Entries taken from a collection
■ ■ ■
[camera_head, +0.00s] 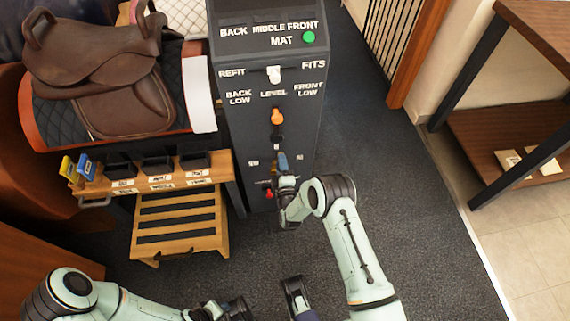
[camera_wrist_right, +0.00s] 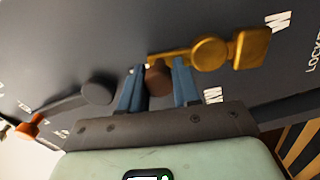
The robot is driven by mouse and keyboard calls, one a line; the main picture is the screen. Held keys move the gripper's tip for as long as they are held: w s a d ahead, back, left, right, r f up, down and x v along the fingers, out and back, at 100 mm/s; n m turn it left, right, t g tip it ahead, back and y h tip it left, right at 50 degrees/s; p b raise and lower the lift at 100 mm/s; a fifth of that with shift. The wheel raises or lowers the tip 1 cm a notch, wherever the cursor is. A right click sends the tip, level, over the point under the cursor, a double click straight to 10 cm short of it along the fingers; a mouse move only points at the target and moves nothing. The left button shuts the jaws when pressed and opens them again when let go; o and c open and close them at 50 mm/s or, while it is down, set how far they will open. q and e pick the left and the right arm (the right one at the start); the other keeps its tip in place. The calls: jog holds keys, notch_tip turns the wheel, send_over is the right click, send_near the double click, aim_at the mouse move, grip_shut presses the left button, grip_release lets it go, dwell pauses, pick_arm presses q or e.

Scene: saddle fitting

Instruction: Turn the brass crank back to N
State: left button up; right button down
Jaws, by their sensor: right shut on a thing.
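The brass crank (camera_wrist_right: 208,52) is on the dark panel in the right wrist view. It has a round hub, a square block at the right end and a thin arm reaching left to a brown knob (camera_wrist_right: 158,80). My right gripper (camera_wrist_right: 158,88) has its blue fingers on either side of that knob and is shut on it. In the head view my right gripper (camera_head: 284,168) is at the lower front of the console, and the arm hides most of the crank. My left gripper (camera_head: 232,308) is low in the head view, partly cut off.
The grey console (camera_head: 232,112) carries a white lever (camera_head: 273,74), an orange-knobbed lever (camera_head: 277,116) and a green light (camera_head: 308,36). A dark round-ended lever (camera_wrist_right: 98,90) lies left of the crank. Floor to the right is clear.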

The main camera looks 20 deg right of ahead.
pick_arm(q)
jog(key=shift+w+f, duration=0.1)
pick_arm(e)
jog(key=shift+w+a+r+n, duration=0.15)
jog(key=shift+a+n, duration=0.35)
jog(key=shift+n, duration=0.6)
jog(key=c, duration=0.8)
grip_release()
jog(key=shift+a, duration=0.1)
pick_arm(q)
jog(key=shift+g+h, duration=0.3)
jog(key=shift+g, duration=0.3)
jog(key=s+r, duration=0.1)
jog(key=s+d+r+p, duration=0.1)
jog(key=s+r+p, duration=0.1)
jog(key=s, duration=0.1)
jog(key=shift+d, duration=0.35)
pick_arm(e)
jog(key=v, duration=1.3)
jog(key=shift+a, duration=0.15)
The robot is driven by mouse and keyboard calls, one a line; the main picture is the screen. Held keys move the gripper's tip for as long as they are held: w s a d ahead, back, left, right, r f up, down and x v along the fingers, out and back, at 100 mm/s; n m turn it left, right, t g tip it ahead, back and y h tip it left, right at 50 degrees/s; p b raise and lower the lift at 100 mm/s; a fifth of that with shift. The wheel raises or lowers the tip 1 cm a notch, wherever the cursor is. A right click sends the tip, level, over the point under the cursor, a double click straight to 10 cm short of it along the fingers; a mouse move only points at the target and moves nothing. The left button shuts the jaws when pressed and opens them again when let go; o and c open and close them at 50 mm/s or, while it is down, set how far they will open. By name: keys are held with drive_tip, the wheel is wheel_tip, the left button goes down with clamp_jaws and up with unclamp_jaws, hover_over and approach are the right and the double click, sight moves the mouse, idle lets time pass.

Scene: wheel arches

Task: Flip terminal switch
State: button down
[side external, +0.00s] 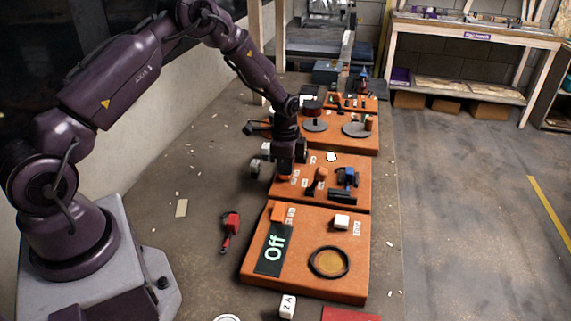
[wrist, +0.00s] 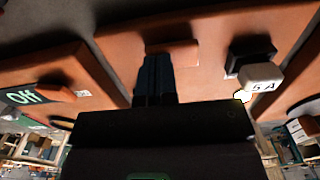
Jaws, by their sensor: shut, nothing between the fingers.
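Several orange boards lie in a row on the bench. An orange block (side external: 278,212) sits near the display. My gripper (side external: 287,172) is at the left of the middle board (side external: 350,200). In the wrist view my gripper (wrist: 156,62) is shut and empty, its fingertips beside an orange block (wrist: 173,50). I cannot tell whether they touch. Which part is the terminal switch is not clear.
A white cube (side external: 341,221) and a black ring (side external: 328,262) are on the front board. A red tool (side external: 230,228) lies left of it. A cube marked "5A" (wrist: 262,76) is right of my fingers. Bare bench (side external: 205,160) lies to the left.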

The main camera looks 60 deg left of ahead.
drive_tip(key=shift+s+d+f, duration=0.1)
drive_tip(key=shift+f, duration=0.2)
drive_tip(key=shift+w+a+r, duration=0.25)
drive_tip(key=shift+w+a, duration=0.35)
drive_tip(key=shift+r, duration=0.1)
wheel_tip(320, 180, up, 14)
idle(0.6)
■ ■ ■
Transcribe every record above exactly, leaving out the pictures.

[camera_head, +0.00s] 
[camera_wrist_right, +0.00s] 
The robot is driven by mouse and keyboard calls, one a line; the main picture is the screen. Held keys move the gripper's tip for as long as they are held: w s a d ahead, back, left, right, r f up, down and x v along the fingers, out and back, at 100 mm/s; n m turn it left, right, t g tip it ahead, back and y h tip it left, right at 50 degrees/s; p b raise and lower the lift at 100 mm/s; a fifth of that with shift. The wheel raises or lowers the tip 1 cm a notch, wherever the cursor is. A right click sends the tip, level, over the point under the cursor, a double click straight to 10 cm short of it along the fingers; a mouse move only points at the target and moves nothing. The left button shuts the jaws when pressed and opens them again when let go; o and c open and close them at 50 mm/s or, while it is down, set how far they will open. q and e pick the left and the right arm (the right one at the start); the other keeps its tip in place. The calls: jog holds keys, notch_tip turns the wheel, send_over is the right click, send_near the double click, aim_at the mouse move, grip_shut presses the left button, grip_release lets it go, dwell pauses, pick_arm presses q or e.

Scene: saddle fitting

Instruction: Turn the brass crank back to N
State: left button up; right button down
Jaws, by their sensor: right shut on a thing.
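The brass crank (camera_wrist_right: 208,52) is on the dark panel in the right wrist view. It has a round hub, a square block at the right end and a thin arm reaching left to a brown knob (camera_wrist_right: 158,80). My right gripper (camera_wrist_right: 158,88) has its blue fingers on either side of that knob and is shut on it. In the head view my right gripper (camera_head: 284,168) is at the lower front of the console, and the arm hides most of the crank. My left gripper (camera_head: 232,308) is low in the head view, partly cut off.
The grey console (camera_head: 232,112) carries a white lever (camera_head: 273,74), an orange-knobbed lever (camera_head: 277,116) and a green light (camera_head: 308,36). A dark round-ended lever (camera_wrist_right: 98,90) lies left of the crank. Floor to the right is clear.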

The main camera looks 20 deg right of ahead.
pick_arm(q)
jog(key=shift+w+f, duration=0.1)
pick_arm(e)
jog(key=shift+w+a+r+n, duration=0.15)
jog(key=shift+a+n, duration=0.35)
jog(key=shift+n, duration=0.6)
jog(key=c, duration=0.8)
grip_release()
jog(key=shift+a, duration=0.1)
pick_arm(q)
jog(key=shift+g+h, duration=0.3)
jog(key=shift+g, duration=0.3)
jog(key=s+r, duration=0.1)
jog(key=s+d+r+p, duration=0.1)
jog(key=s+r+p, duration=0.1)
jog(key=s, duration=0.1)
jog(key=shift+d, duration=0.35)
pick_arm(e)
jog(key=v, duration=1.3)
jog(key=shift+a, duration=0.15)
The robot is driven by mouse and keyboard calls, one a line; the main picture is the screen. Held keys move the gripper's tip for as long as they are held: w s a d ahead, back, left, right, r f up, down and x v along the fingers, out and back, at 100 mm/s; n m turn it left, right, t g tip it ahead, back and y h tip it left, right at 50 degrees/s; p b raise and lower the lift at 100 mm/s; a fifth of that with shift. The wheel raises or lowers the tip 1 cm a notch, wherever the cursor is. A right click sends the tip, level, over the point under the cursor, a double click straight to 10 cm short of it along the fingers; a mouse move only points at the target and moves nothing. The left button shuts the jaws when pressed and opens them again when let go; o and c open and close them at 50 mm/s or, while it is down, set how far they will open. By name: keys are held with drive_tip, the wheel is wheel_tip, the left button goes down with clamp_jaws and up with unclamp_jaws, hover_over and approach are the right and the double click, sight moves the mouse, idle lets time pass.

Scene: wheel arches

Task: Flip terminal switch
State: button down
[side external, +0.00s] 
[wrist, +0.00s] 
Jaws, by their sensor: shut, nothing between the fingers.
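Several orange boards lie in a row on the bench. An orange block (side external: 278,212) sits near the display. My gripper (side external: 287,172) is at the left of the middle board (side external: 350,200). In the wrist view my gripper (wrist: 156,62) is shut and empty, its fingertips beside an orange block (wrist: 173,50). I cannot tell whether they touch. Which part is the terminal switch is not clear.
A white cube (side external: 341,221) and a black ring (side external: 328,262) are on the front board. A red tool (side external: 230,228) lies left of it. A cube marked "5A" (wrist: 262,76) is right of my fingers. Bare bench (side external: 205,160) lies to the left.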

The main camera looks 60 deg left of ahead.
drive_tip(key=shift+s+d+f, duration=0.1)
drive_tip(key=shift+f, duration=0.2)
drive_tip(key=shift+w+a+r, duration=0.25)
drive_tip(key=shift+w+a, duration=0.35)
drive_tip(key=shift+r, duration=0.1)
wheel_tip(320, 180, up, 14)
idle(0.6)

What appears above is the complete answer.